Es gilt laut Verfassung: Eigentum verpflichtet; sein Gebrauch hat zugleich dem Wohl der Allgemeinheit zu dienen. Gemeinwohlorientierter Gebrauch heißt nicht Leerstand, sondern Nutzung. Damit gäbe es durchaus eine tragfähige Grundlage für Leerstandsbekämpfung.
Ein anderer Weg ist möglich
Die Forderung „Innenentwicklung vor Außenentwicklung“ ist nicht neu – und wurde auch in Gräfenberg diskutiert. Leider wurden in dieser Legislatur alle entsprechenden Anläufe aufgegeben.
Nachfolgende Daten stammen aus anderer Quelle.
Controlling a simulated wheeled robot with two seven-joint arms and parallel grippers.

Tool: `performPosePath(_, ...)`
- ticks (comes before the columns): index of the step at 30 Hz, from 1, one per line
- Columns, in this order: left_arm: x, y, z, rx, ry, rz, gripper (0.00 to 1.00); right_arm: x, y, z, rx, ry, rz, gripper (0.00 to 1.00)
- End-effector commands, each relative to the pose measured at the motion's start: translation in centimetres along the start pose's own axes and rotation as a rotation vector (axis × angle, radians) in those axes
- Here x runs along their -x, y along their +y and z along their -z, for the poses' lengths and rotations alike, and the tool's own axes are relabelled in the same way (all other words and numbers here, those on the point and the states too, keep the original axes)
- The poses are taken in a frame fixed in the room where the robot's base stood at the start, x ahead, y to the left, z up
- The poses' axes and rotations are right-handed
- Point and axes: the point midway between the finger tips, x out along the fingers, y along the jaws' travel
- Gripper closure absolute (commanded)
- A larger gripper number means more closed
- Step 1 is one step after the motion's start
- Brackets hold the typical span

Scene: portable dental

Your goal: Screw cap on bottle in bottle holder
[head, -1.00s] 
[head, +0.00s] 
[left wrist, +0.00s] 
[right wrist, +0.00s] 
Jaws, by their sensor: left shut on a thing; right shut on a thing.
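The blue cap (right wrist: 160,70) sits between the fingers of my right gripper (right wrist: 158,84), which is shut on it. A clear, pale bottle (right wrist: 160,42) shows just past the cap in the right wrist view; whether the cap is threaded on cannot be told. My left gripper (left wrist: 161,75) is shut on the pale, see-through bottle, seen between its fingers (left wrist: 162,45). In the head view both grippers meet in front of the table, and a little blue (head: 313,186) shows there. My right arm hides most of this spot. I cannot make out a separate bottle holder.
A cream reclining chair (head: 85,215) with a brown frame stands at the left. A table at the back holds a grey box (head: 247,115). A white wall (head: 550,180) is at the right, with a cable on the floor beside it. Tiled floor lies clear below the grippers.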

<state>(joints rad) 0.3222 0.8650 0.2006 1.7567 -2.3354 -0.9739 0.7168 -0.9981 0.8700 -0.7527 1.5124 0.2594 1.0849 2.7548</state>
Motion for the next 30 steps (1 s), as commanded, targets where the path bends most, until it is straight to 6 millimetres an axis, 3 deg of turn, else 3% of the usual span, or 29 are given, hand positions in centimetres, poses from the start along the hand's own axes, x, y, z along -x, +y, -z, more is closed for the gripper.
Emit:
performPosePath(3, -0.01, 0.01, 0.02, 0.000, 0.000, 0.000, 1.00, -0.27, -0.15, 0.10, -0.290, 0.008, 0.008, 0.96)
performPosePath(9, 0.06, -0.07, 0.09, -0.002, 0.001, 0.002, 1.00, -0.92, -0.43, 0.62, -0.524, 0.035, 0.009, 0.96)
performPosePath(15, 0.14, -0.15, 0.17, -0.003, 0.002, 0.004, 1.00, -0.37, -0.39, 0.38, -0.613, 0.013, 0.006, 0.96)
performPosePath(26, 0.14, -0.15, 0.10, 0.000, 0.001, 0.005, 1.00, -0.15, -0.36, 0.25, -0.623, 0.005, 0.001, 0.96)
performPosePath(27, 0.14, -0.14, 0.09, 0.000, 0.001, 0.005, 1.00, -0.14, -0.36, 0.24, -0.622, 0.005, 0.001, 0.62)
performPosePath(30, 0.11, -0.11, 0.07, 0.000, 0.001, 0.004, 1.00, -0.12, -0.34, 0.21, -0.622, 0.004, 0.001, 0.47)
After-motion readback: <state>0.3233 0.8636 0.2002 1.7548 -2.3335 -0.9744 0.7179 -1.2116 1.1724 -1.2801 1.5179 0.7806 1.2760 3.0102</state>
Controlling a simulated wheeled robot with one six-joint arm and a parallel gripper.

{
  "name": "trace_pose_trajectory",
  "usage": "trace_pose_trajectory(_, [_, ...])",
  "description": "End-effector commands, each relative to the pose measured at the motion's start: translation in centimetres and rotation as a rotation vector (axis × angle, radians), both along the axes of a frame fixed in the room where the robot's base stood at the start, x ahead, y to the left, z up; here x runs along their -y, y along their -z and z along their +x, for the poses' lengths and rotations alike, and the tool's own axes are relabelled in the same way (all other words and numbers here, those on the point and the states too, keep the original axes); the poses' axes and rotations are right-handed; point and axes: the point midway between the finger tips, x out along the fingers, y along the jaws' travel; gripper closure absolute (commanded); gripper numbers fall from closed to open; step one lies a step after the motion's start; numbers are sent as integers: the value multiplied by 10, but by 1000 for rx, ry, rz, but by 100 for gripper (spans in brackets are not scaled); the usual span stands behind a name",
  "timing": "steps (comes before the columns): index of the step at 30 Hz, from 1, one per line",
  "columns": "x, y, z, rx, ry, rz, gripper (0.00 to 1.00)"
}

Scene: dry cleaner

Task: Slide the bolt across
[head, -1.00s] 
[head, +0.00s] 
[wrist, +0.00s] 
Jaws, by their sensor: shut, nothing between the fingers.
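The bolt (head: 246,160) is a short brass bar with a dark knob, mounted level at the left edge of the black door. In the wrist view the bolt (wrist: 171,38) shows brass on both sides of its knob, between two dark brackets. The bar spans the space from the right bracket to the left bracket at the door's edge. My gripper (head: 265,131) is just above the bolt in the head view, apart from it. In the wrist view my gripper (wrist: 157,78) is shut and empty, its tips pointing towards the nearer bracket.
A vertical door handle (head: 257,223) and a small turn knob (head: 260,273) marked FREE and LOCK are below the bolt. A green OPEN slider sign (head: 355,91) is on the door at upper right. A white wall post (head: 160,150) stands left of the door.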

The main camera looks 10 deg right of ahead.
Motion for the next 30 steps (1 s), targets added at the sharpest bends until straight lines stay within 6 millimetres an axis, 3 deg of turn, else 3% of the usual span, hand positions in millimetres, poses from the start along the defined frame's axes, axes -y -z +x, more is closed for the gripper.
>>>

Stattdessen wird Bauland „auf der grünen Wiese“ als schnelle Lösung präsentiert – mit teuren Langfristfolgen. Dabei stehen 8 Hektar baureifes Land zur Verfügung und viele Bestandshäuser leer. Allein mit dem Bestand kann das Gemeindegebiet auch 5000 Einwohner beherbergen.
Dabei gibt es gute Gründe, auf eine nachhaltige, lebensnahe Entwicklung zu setzen:
- Statt Infrastruktur auf Verdacht zu bauen, kann man Bestehendes stärken.
- Statt Geld für immer neuer Straßen, Kanäle und Containerkindergärten am Ortsrand auszugeben, können Freibad, Dorfgemeinschaftshaus oder Jugendzentrum erhalten und ausgebaut werden.
- Statt auf das Auto angewiesen zu sein, kann somit Leben im Ortskern ermöglicht werden – mit Begegnungen, Nähe und Qualität.
Nicht möglichst viel, sondern möglichst qualitätvoll bauen sollte die Devise sein. Nicht Wachstum um jeden Preis, sondern zielgerichtete Ortsenwicklung und Angehen von Problemstellen. Aktives Leerstandsmanagement, wie es andere Gemeinden bereits machen. Aber ja, das kostet die Stadtverwaltung wohl mehr Energie, als schnell mal ein paar Baugebiete auszuweisen. Am Ende muss man auch bedenken: Nicht muss das mehr an Infrastruktur zukünftig finanziert werden, sondern zu ihrer Finanzierung stehen auch weniger Steuerzahler zur Verfügung.